Even good shows take a toll on your brain, though, which is probably why we end up drinking so much and partying so hard in the evening. Going to San Diego and Chicago and Washington and New Orleans looks good on paper, but since most of our day is spent in a hotel or convention hall, we get to enjoy very little of what those cities have to offer. Right now I'm in a convention center three blocks from the French Quarter, but I won't be able to get out of here until after 7:00 PM. Most of the retail shops will have closed by then, which leaves us with just the bars and restaurants to hang out in.
After the debacle that was Thursday night at Pat O’s, we all decided that drinking heavily wasn't going to be in the cards tonight. Still, we were here and we had to do something, so we ventured back into the French Quarter in search of food. The cab dropped us near Jackson Square and we wandered around some of those streets and alleys for awhile. We crossed through one street and were bombarded by bats feasting on low-flying insects. Given New Orleans legendary vampire population, I had to wonder if we weren't being sized up as someone's dinner for later in the night.
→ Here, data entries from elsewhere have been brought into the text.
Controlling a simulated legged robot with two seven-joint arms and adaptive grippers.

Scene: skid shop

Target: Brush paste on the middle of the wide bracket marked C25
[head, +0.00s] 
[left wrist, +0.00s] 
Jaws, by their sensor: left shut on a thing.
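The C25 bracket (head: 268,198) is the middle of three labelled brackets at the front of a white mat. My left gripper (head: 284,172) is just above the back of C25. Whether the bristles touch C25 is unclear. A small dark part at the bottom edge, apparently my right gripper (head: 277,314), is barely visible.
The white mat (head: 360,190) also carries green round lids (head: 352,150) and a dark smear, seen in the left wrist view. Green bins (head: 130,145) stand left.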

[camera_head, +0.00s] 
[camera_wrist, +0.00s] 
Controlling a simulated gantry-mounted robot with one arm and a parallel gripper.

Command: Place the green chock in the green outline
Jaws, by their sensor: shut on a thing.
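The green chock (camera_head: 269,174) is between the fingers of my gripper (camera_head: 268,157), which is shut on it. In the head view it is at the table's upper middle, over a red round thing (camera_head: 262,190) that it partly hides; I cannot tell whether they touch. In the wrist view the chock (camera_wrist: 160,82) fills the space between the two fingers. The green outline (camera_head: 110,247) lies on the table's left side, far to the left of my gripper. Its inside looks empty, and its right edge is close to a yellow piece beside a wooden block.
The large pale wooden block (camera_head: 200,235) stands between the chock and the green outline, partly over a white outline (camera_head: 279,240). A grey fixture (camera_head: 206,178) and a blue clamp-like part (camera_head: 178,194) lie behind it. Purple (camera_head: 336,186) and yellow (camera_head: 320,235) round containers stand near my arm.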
One place I was sure we were being sized up was at the Cafe Pontalba. This was a nice looking place that served some good food in good portions. Its major claim to fame was that it was located in the oldest apartment building in the United States. The help, though, was something else. Our waiter couldn't have given a damn that we were in his section, eventually we got served by a waitress from a different section. The attention we got from the busboy was unwelcome and unwanted. This busboy kept asking where we were from. He kept checking out Travis’ tattoos and asking him if he was into heavy metal. The he turned his attention to me and asked me if I went to college. I was wearing one of my wife's patented homemade fish shirts, which as anyone who has seen can tell you attracts attention everywhere I go. I was also wearing the lesser of my watches (a steel Rolex) and this caught his attention. Very unsubtly the bus boy stared right at it to see what kind of watch it was, then he disappeared into the kitchen. Right then and there we knew we were being sized up as potential targets. If Travis weren't such a man-mountain, I'm sure we would have been rolled within minutes of leaving the restaurant.
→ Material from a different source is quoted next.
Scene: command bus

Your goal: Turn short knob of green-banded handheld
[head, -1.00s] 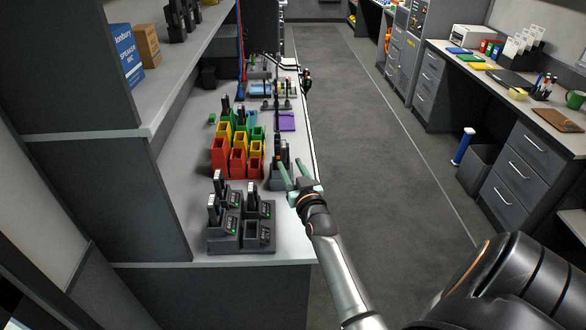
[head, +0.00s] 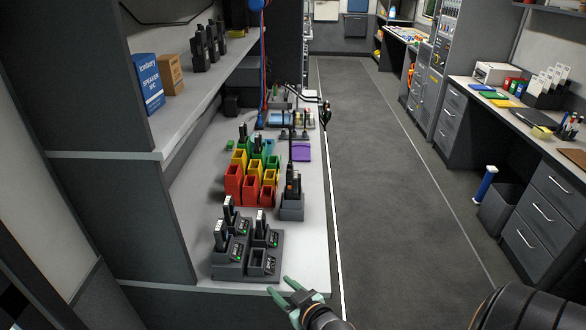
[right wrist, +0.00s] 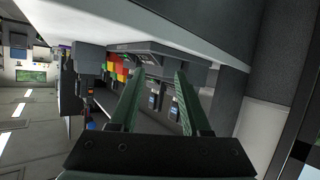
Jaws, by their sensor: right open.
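Several dark handhelds stand in view, and I cannot make out a green band on any. One handheld (head: 292,184) with a long antenna and an orange spot on top stands in a single grey holder (head: 291,210). Others (head: 260,222) stand upright in a black multi-slot charger (head: 229,268) near the counter's front, with one front slot empty. My right gripper (head: 281,286) is open and empty by the counter's near right corner, in front of the charger. In the right wrist view its fingers (right wrist: 157,85) are spread, with handhelds (right wrist: 152,100) beyond them. My left gripper is not in view.
Red, yellow and green bins (head: 251,187) stand behind the charger, some holding handhelds. A purple item (head: 301,152) lies farther back. A shelf (head: 193,103) overhangs the left side. The counter's right edge borders open floor (head: 385,200).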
I got sized up again walking down Bourbon street later in the evening when a drug dealer wearing a Gilligan style hat asked me if I wanted to buy some coke and tried to hustle me down a side street. I waved him off and later that night I saw the guy being escorted to jail by five of New Orleans finest. Its kind of funny, all of the literature we've read about NOLA told us to stay away from deserted streets. Yet we felt the safest on the streets with the fewest people. The areas where all the tourists hang out had the largest number of unsavory characters in them. The deserted streets in the French Quarter were the mostly residential areas where people who didn't live there just wouldn't want to go.
The Architecture here is wonderful, if it weren't for the humidity, I could really enjoy living around here just to be living in some of these old buildings. Bourbon Street pretty much lives up to its billing as an adult Disneyland, and underneath all of the neon and vomit there is some beautiful building design.
Vomit is pretty much a recurring theme walking up and down Bourbon Street. The smell of stale beer and puke permeates the air. Ordinarily that would make me ill, but here it works. Bars selling take out booze are everywhere. Strip joints are also ubiquitous. I found it hard to resist the club that offered to let us “Wash your favorite dancer.” You could see right into the place. We passed it by, but the temptation was there. It was really odd to see families with children walking up and down Bourbon Street. Maybe they didn't know what Bourbon Street was all about but man, why would you let them stay once you did know?
When we got to the end of Bourbon Street we wandered east a little until we came into a high-rent district lined with antique stores and some really cool hotels. We stopped for a drink in a small hipster-doofus club along the way called the Shim Sham (notable for its Dean Martin shrine above the bar and the fact that the only beer on tap was Pabst and Guinness), then made our way back to Cafe Du Monde for a cup of coffee and some Beignets.
Beignets are basically a donut covered with powdered sugar, but the description doesn't do them justice. They're amazing and were the highlight of the night.They really cake the sugar onto those babys and you can't help getting covered in more white powder than your average coke dealer. Ordering a cafe au lait in New Orleans doesn't seem as hipster as it does in a Starbucks in San Jose.
Sadly there were signs of encroaching mass-market bullshit in the French Quarter. On the outskirts of the Quarter there is a Hooters, a Planet Hollywood, a House of Blues, a Bubba Gumps and a Hard Rock Cafe. The only thing missing is a Starbucks. There was also Jimmy Buffett’s Margaritaville which, while not out of place, is also a chain. On the other hand, Pat O’Brian’s just opened a club in the City Walk at Universal Studios Orlando, so really maybe were just seeing the entire culture becoming homogenized. I doubt we'll ever get to feed live chickens to alligators in San Jose, our loss maybe.
I ended the evening by having my tarot cards read by a gorgeous young woman who had set up a table St. Anne's street next to Jackson Square. Her name was Veronica and she was from the house of Ishtar, whatever the hell that is. This one street had dozens of little street vendor mystic types lined up and down it. It was late and all three of us were struck by how cute she was, so I decided to throw down for a reading.
Of course she said all the right things. I'm going to be rich, but Ill have to work hard for it. everyone I know is also going to prosper and things generally look good for me. Of course, she had no clue what my future was going to be and I didn't think she would, but it seemed like a good way to sample some local color. About midway through the reading, some guy who looked like he just stepped out of an Anne Rice novel walked up and greeted our reader with a spooky "Good Morning," (it was, of course, near midnight). He was wearing a top hat and a cape and he smiled like a psycho. His name was Jess and apparently he is a prominent member of the Sanguine Society; a group of people who live like vampires, sleeping in coffins and only going out at night. He looked down at me and said “You have chosen one of the better ones.”and then he walked off into the night.
That just seemed to be very New Orleans.